THE REQUEST:
Repeat exactly, and only, the lines from the line bearing "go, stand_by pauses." through the end of the material. Do not copy the pictures.
** BEGIN **
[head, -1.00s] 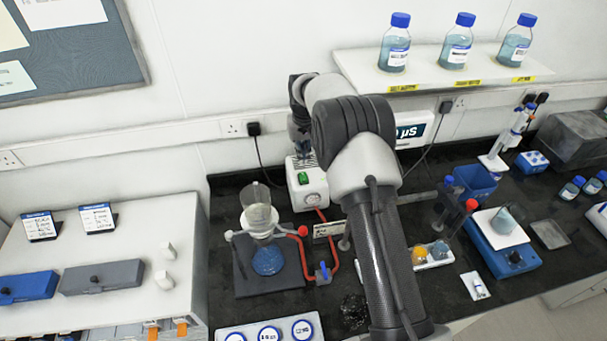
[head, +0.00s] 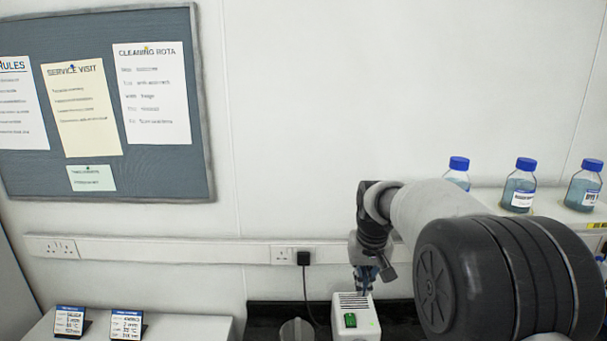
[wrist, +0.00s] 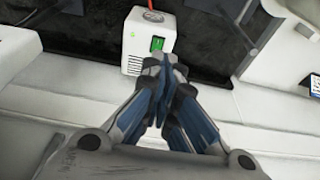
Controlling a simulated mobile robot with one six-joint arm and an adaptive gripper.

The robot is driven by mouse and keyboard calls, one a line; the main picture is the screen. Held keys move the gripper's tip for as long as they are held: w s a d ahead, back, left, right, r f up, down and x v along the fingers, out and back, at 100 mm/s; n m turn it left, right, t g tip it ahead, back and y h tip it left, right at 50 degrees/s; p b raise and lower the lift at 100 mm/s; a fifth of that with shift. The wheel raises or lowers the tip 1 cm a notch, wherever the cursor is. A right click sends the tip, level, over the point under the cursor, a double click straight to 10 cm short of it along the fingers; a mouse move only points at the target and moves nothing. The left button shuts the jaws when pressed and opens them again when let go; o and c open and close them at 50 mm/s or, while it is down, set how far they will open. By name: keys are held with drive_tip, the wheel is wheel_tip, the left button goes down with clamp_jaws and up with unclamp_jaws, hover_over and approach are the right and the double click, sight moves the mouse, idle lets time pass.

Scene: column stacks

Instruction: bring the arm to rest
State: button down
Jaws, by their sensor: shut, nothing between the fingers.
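My gripper (wrist: 163,75) is shut and empty in the wrist view, its blue-grey fingers meeting at the tips. In the head view my gripper (head: 368,278) hangs below my folded wrist, near the wall and in front of or above the white box with a green switch (head: 355,318). That box also shows in the wrist view (wrist: 150,30), just beyond the fingertips. I cannot tell the exact gap between them. My arm fills the right of the head view and hides part of the bench.
A shelf with blue-capped bottles (head: 519,186) is on the wall at right, close to my arm in the picture. A notice board (head: 160,175) hangs at upper left.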

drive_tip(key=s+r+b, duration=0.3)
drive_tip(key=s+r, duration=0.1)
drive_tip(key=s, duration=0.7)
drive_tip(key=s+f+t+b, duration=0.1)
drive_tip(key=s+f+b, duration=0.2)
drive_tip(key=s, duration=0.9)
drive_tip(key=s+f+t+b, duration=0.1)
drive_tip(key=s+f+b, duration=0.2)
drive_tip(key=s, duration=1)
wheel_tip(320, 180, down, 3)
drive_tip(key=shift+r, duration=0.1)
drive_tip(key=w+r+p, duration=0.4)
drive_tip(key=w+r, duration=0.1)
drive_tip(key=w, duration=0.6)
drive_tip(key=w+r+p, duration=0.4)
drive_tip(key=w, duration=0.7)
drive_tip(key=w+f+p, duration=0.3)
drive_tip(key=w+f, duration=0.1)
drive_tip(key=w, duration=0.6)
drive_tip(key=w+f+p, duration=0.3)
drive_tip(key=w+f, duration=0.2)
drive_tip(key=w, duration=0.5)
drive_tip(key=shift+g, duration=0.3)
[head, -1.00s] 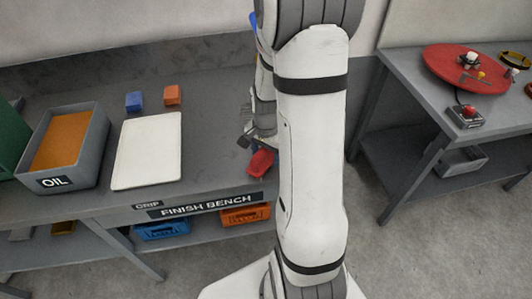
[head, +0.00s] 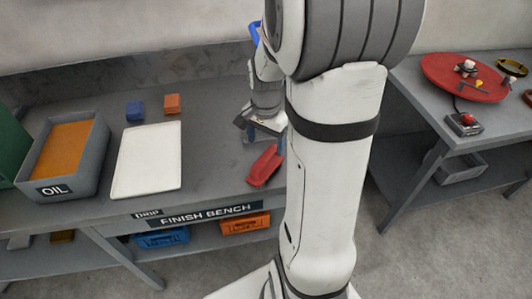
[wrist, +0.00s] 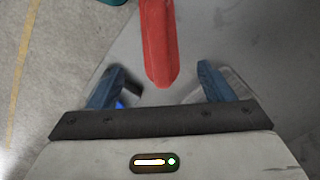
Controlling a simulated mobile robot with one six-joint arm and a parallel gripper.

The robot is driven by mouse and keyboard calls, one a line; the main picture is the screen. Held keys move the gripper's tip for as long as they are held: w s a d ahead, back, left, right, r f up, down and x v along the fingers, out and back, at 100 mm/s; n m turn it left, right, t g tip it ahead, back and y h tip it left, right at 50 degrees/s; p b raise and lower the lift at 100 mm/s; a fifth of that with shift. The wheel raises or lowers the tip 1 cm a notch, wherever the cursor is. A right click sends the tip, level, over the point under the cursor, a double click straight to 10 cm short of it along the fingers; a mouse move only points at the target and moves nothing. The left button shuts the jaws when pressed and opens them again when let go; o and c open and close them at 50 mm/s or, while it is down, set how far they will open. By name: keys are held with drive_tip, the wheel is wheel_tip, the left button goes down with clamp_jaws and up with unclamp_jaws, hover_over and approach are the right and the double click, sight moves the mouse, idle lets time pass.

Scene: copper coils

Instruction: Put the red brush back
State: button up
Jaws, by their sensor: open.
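A red brush (head: 265,165) shows in the head view near the right end of the finish bench's front edge, partly beside my arm. My gripper (head: 264,130) is just above and behind it, partly hidden by my arm. In the wrist view the red brush (wrist: 158,40) runs down from the top edge, its near end in line with the gap between the blue fingers of my gripper (wrist: 160,78). The fingers are apart on either side, with clear space between them and the brush. The brush's far end is out of the wrist view.
The finish bench (head: 220,180) carries a grey OIL tray (head: 88,165), a white drip board (head: 147,160), a blue block (head: 135,110) and an orange block (head: 172,104). Crates sit beneath. A second table (head: 410,85) with a red disc (head: 450,85) stands right, across open floor.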

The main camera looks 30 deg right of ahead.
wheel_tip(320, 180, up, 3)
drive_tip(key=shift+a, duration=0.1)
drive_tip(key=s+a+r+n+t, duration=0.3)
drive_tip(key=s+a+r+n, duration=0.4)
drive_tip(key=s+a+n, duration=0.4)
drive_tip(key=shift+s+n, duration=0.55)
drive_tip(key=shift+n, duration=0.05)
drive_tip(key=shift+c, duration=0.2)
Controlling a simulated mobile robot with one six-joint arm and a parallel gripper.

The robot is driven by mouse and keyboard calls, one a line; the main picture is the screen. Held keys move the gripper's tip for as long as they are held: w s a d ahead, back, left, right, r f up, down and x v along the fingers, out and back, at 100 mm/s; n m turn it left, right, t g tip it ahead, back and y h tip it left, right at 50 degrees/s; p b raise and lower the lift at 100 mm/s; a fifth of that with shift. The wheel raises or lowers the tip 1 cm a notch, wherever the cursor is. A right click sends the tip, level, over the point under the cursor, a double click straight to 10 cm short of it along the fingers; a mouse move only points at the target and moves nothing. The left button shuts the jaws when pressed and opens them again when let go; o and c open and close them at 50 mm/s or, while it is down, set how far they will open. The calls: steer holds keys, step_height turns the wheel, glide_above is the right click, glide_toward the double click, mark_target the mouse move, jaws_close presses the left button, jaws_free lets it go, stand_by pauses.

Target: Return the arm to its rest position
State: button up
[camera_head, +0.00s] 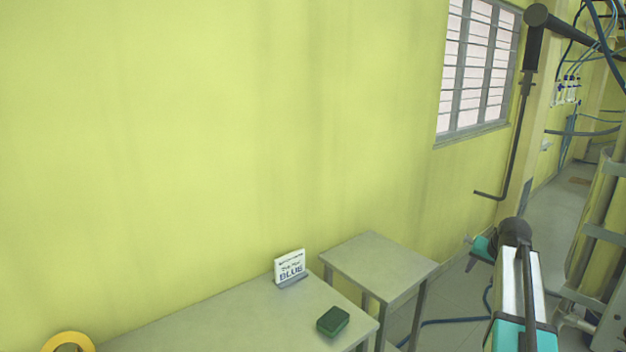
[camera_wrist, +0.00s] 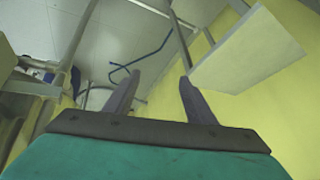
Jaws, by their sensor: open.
** END **
RESULT BELOW:
The robot is driven by mouse and keyboard calls, one a line; the main picture is the screen. Held keys move the gripper's tip for as long as they are held: w s a d ahead, back, left, right, r f up, down and x v along the fingers, out and back, at 100 mm/s; n m turn it left, right, t g tip it ahead, back and y h tip it left, right at 50 degrees/s; p b raise and lower the lift at 100 mm/s; a fifth of that with shift. The wheel raises or lowers the tip 1 cm a notch, wherever the cursor is. A right click sends the tip, level, over the point under the cursor, a double click straight to 10 cm short of it along the fingers; a mouse move only points at the target and moves nothing. The left button shuts the jaws when pressed and opens them again when let go; o and c open and close them at 50 mm/s or, while it is down, set how far they will open. The calls: steer holds keys, step_height turns the wheel, glide_above is the right click, glide_toward the double click, mark_target the mouse move, jaws_close presses the left button, jaws_free lets it go, stand_by pauses.

Target: Return the arm to its rest position
State: button up
[camera_head, +0.00s] 
[camera_wrist, +0.00s] 
Jaws, by their sensor: open.

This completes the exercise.